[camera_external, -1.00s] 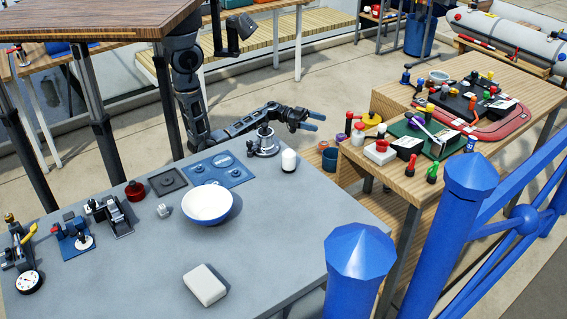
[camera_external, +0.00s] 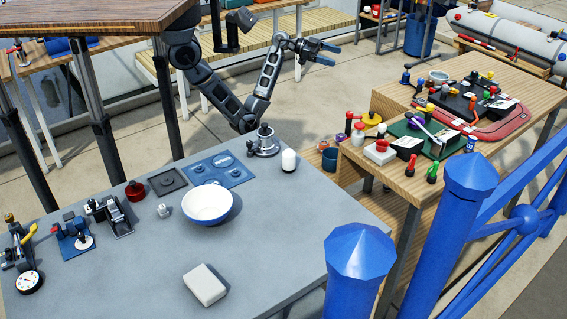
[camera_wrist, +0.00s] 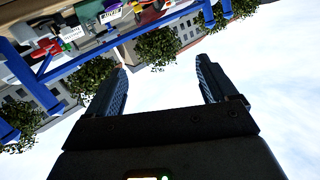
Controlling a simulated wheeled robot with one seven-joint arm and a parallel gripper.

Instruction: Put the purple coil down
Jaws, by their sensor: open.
************
◆ INSTRUCTION ◆
Without the pictures, repeat exactly the lines running from the line containing "[camera_wrist, +0.00s]" through the end of the data, both ends included.

◆ OUTPUT ◆
[camera_wrist, +0.00s] 
Controlling a simulated wheeled robot with one seven-joint arm and a parallel gripper.

Instruction: Put the purple coil down
Jaws, by their sensor: open.

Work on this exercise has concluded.